During the breaks at the conference, both mom and dad educators told the same stories about their boys and how bad school is for them.
I wanted to share an excerpt on the subject of education and personal growth from a book by Dr. Leo Buscaglia.
“Great Hope lies in education. Through education a boy is offered his first possible exceptional and exciting attitudes and definitions of life and love. Be he’s soon disillusioned. In place of freeing him to pursue his own world, he is now in a new environment often even less flexible than his home. Charles Reich makes this point dramatically in The Greening of America: ‘While the school’s authority is lawless, school is nevertheless an experience made compulsory by the full power of the law, including criminal penalties. School has no prison bars, or locked doors like and insane asylum, but the student is no more free to leave it than a prisoner is free to leave the penitentiary.’

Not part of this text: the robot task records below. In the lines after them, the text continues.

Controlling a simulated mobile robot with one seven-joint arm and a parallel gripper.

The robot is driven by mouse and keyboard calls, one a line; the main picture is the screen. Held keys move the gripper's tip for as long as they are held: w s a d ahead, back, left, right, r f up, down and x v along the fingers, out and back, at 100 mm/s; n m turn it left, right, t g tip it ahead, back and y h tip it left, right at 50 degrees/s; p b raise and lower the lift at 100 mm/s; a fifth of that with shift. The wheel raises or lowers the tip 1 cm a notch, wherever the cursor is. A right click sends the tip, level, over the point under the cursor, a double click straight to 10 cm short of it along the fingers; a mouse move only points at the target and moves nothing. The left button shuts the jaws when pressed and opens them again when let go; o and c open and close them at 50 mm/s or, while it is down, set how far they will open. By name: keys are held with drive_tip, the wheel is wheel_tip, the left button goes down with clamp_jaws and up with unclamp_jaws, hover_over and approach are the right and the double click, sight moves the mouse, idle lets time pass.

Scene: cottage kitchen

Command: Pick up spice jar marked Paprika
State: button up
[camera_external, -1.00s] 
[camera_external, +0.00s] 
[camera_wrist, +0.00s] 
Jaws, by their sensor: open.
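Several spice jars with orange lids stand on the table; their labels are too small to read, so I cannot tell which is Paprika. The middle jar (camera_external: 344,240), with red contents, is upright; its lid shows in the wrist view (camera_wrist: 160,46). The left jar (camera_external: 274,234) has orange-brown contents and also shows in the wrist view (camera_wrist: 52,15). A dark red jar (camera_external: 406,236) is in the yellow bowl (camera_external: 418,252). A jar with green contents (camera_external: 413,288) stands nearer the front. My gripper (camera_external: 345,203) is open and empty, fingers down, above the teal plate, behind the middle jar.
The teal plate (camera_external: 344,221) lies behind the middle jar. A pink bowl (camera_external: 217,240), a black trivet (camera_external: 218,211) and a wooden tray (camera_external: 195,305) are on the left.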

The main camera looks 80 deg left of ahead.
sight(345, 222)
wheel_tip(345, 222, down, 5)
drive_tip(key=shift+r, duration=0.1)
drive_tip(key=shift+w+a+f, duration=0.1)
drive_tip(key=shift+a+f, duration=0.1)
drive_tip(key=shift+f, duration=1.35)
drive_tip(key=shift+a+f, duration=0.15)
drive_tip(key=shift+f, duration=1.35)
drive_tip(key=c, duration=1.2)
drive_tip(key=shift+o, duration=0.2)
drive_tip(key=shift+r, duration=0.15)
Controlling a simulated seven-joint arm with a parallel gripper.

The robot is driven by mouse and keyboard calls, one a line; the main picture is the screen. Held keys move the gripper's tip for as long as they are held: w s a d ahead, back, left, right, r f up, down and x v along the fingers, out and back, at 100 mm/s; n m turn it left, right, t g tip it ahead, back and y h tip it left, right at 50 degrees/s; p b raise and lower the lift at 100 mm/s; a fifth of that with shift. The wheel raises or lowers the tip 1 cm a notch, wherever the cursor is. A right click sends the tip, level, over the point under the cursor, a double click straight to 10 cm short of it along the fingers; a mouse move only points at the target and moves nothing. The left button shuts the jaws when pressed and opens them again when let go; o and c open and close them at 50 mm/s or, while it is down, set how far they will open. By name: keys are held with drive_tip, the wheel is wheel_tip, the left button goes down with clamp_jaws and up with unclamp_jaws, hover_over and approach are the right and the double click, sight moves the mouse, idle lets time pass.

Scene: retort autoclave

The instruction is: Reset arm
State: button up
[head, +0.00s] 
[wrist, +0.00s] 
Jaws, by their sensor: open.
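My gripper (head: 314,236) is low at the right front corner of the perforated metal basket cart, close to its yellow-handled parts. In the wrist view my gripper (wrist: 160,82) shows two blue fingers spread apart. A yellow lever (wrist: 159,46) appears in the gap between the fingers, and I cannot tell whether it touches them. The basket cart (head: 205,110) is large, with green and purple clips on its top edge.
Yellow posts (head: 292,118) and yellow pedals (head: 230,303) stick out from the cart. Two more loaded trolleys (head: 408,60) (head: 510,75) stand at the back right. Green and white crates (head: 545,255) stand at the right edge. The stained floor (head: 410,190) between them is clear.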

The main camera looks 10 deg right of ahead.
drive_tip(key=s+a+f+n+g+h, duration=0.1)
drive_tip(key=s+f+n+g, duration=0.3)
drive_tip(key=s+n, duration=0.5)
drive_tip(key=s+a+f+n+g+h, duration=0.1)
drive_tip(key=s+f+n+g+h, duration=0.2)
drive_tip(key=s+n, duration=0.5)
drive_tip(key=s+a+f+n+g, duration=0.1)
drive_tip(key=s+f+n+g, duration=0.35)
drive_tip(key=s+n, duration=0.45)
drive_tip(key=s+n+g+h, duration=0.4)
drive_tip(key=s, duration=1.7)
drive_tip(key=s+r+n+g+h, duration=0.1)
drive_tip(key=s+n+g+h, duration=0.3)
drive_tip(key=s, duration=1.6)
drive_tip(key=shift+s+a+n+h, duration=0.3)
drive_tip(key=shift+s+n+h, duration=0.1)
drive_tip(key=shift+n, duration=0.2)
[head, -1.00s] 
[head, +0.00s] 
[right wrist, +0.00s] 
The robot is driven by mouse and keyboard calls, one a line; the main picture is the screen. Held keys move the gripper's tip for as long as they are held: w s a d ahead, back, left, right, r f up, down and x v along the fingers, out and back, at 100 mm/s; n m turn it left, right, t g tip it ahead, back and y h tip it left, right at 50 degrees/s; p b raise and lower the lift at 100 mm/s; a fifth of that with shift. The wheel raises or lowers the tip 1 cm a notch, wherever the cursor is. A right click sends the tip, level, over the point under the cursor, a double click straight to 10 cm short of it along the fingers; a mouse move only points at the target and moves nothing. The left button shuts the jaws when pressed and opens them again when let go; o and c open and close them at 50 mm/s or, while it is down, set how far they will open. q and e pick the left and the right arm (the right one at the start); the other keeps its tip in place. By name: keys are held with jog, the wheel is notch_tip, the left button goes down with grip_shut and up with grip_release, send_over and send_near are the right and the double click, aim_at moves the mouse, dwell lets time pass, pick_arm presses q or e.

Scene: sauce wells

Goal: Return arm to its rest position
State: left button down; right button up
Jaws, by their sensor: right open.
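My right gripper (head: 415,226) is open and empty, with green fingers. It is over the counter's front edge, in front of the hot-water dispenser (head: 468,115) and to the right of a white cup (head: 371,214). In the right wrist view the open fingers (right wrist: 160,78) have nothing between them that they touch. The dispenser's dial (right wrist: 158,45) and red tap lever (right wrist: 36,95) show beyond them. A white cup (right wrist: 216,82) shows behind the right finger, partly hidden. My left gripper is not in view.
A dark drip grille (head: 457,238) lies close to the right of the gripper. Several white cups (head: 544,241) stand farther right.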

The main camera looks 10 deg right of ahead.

With the child thus imprisoned, formal education assumes as its major task the process of passing on the “accumulated knowledge of the past,’ usually at the expense of the present and the future. It is a “feeding in” rather than a “leading out.” Everything is taught but seemingly what is necessary for the growing individual’s knowledge of self, of the relationship of his self to others. He finds many of his teachers lifeless individuals, devoid of enthusiasm, hope and joy. Teachers are too busy “managing” to be “creating.” As Albert Einstein said, “It is nothing short of a miracle that instruction today has not strangled the holy curiosity of inquiry.”
So the boy, now fully grown, leaves our schools confused, lonely, alienated, lost, angry, but with a mind full of isolated, meaningless facts which together are laughingly called an education. He knows neither who he is, where he is or how he got there. He has no concept of where he’s going, how to arrive there nor what he’ll do when he gets there. He has no idea what he has, what he wants, nor how to develop it. In essence, he’s a type of robot – old before his time, living in the past, confused by the present, frightened by the future, much like the teachers who made him.”